Robot episode rows
□ □ □
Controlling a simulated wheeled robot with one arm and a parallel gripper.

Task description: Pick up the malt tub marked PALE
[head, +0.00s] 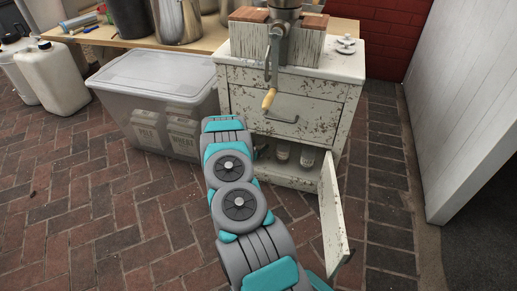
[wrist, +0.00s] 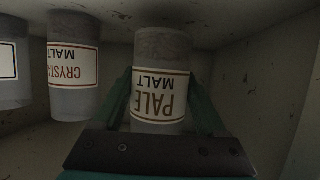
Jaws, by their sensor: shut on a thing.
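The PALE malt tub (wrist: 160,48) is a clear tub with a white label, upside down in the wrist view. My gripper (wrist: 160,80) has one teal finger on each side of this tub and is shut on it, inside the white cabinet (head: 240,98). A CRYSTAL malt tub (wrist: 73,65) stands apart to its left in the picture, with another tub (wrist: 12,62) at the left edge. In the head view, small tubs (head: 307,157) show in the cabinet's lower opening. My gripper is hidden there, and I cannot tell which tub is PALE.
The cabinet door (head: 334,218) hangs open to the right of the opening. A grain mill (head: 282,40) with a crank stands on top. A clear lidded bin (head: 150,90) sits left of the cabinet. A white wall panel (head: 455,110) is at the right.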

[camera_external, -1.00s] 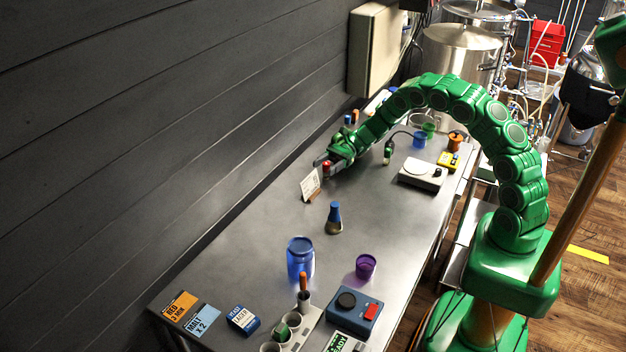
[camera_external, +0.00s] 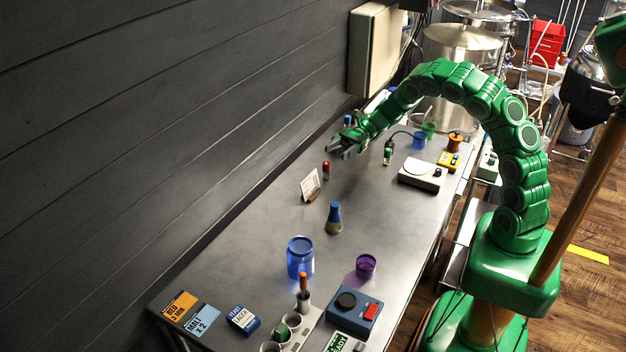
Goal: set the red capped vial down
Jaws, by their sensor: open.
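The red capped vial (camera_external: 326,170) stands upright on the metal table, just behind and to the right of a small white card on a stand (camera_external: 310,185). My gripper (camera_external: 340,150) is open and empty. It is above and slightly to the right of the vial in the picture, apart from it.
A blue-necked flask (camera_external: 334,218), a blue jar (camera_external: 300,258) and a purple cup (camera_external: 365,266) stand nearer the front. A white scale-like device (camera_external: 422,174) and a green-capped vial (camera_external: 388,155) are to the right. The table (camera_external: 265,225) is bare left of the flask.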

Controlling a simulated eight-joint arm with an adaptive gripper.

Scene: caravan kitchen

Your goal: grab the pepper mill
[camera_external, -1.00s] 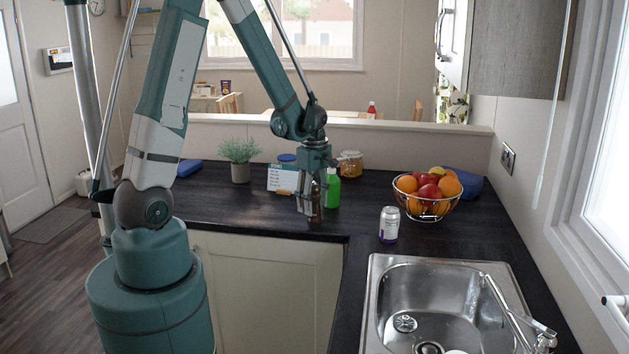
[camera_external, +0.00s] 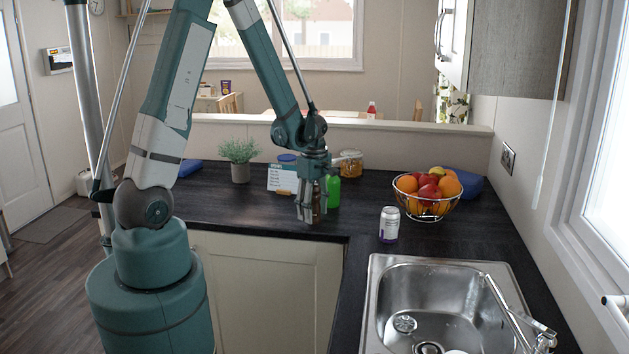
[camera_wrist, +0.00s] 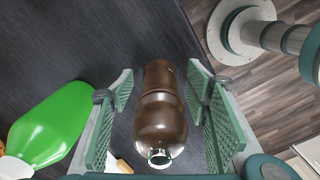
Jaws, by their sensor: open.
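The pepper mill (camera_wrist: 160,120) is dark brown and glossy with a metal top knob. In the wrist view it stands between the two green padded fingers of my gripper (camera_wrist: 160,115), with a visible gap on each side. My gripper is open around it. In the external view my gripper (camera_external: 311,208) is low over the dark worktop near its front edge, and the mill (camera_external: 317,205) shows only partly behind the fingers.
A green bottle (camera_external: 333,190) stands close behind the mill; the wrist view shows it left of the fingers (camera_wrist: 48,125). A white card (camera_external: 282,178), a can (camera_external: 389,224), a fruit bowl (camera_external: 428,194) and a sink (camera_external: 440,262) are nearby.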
□ □ □
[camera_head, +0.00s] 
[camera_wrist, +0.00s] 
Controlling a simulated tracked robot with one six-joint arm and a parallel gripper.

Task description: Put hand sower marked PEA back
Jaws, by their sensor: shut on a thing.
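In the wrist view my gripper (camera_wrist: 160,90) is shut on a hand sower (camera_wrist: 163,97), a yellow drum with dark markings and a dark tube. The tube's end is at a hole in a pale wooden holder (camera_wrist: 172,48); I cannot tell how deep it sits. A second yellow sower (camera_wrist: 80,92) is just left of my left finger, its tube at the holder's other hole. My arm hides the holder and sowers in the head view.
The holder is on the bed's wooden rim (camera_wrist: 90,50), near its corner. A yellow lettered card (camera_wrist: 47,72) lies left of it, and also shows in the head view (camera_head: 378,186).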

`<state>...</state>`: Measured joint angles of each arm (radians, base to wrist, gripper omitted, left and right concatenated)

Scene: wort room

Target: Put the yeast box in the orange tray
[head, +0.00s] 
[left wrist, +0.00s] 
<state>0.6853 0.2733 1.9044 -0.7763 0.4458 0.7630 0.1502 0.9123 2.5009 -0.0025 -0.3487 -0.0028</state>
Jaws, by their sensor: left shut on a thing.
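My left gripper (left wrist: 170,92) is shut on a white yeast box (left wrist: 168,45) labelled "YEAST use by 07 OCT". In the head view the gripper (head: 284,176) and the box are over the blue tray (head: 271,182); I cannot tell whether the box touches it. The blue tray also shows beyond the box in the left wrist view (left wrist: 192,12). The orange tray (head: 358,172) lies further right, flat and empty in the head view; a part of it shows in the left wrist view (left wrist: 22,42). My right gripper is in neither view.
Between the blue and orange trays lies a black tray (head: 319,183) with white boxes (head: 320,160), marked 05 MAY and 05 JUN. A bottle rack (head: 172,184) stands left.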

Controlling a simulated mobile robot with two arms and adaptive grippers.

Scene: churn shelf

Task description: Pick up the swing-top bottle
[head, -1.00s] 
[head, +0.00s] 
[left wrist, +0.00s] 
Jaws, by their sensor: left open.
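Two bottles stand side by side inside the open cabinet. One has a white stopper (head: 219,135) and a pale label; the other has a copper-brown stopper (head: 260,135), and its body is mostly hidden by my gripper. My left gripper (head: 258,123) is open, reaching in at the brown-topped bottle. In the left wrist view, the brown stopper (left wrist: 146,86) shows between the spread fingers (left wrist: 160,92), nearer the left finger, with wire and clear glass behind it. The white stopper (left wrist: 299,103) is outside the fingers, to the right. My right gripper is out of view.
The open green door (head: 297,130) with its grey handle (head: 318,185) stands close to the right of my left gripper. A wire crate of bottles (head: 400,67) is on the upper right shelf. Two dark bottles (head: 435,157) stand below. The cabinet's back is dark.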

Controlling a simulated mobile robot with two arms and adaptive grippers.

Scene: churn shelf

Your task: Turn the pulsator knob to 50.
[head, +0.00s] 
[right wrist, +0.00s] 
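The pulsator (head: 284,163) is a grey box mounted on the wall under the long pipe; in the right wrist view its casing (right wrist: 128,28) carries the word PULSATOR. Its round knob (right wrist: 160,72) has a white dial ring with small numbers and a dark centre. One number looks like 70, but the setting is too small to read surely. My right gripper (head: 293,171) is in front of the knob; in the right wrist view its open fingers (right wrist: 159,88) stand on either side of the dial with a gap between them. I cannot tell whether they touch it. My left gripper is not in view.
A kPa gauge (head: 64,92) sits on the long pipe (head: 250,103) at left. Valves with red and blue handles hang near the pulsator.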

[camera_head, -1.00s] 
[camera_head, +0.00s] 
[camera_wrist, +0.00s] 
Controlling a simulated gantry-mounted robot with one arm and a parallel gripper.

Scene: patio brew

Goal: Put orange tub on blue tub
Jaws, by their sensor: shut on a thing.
□ □ □
DIRECTION.
What is the number of lines that hold the string "parallel"? Reply with that number alone.

EXERCISE RESULT.
3